Negli ultimi anni, molte campagne artistiche e culturali efficaci contro la violenza di genere hanno avuto in comune proprio la scelta di immagini semplici, intuitive, difficili da relativizzare. Pensiamo alle panchine rosse, adottate da comuni, scuole e aziende in tutta Italia, ai progetti di teatro civile che portano nelle scuole le storie di femminicidio e di rinascita delle sopravvissute, o ai percorsi di street art che, nei quartieri, dedicano muri e facciate a figure femminili cancellate dalla narrazione ufficiale. Sono esperienze diverse, ma hanno in comune l’idea che l’accesso al senso non debba essere riservato a chi ha gli strumenti culturali per decodificare messaggi complessi.
Questo cambiamento richiede anche di rovesciare la prospettiva con cui guardiamo al ruolo di queste esperienze artistiche: immediatezza comunicativa e profondità analitica non si escludono a vicenda quando forma e linguaggio sono in grado di costruire ponti tra i due livelli. Le ricerche, i rapporti internazionali, le statistiche sono strumenti indispensabili per orientare le politiche; ma perché incidano davvero sul senso comune, hanno bisogno di trovare forme che li traducano in esperienze, situazioni, gesti riconoscibili. Il MUPA fa esattamente questo: porta nel campo visivo ed emotivo ciò che, nei documenti, è descritto come “prevenzione primaria”.

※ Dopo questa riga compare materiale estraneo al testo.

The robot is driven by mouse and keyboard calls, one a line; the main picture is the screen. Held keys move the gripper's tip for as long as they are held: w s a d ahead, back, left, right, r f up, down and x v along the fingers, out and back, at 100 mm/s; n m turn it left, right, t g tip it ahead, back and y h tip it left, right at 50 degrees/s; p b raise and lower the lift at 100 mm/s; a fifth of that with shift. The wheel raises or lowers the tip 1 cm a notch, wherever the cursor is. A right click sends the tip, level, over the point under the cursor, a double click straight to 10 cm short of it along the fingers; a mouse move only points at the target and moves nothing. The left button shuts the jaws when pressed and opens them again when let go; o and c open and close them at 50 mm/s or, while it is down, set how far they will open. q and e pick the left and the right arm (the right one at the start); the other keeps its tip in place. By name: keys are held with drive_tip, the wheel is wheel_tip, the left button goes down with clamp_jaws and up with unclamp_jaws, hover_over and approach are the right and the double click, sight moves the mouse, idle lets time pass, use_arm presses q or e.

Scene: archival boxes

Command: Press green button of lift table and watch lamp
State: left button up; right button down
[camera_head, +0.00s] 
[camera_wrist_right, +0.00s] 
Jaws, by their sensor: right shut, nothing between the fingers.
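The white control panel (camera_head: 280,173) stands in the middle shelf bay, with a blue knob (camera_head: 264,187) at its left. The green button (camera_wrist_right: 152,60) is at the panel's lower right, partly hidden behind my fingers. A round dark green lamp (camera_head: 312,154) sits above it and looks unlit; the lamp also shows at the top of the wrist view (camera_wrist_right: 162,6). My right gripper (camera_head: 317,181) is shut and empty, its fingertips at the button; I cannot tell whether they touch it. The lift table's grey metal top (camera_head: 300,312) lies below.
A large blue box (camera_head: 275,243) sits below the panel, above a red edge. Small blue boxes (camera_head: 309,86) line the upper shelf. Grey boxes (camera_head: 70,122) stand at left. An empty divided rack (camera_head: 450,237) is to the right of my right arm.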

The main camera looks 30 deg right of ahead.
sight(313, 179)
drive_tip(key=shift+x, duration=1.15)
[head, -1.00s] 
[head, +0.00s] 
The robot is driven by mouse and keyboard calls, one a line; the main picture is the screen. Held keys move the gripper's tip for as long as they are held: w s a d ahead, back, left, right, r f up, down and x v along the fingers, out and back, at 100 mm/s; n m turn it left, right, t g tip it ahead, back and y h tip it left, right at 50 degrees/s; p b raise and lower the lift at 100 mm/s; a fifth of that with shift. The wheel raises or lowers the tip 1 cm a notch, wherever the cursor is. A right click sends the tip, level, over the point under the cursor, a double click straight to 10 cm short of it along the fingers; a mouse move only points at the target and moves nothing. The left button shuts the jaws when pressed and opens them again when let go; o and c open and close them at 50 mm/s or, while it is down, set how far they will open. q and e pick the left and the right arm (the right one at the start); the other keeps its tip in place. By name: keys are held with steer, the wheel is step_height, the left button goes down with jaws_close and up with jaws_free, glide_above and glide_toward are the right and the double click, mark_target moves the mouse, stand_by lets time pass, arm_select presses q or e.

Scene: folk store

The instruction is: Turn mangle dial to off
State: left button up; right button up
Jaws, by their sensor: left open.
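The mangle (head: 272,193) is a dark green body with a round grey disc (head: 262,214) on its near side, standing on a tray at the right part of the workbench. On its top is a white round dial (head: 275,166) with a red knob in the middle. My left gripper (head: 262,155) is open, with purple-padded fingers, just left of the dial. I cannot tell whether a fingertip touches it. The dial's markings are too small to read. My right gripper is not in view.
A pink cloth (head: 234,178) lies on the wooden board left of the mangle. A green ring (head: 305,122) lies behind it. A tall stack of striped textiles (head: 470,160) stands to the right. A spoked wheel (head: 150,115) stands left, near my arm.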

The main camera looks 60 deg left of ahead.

La battaglia contro la violenza di genere è, prima di tutto, una battaglia sul significato di ciò che consideriamo normale. Per chi viene pagata meno, interrotta in riunione, molestata per strada, quella anomalia è evidente; per chi non la subisce, può restare a lungo un rumore di fondo. L’arte serve proprio a questo: ad alzare il volume di quel rumore, a creare una grammatica visiva impossibile da ignorare e che generi consapevolezza. Se vogliamo davvero che un giorno il patriarcato finisca in un museo, dobbiamo cominciare a raccontarlo con parole e immagini che chiunque possa comprendere e, soprattutto, riconoscere. L’arte non è un vezzo nella battaglia contro la violenza di genere, è uno degli strumenti più potenti che abbiamo per spostare, finalmente, il senso comune.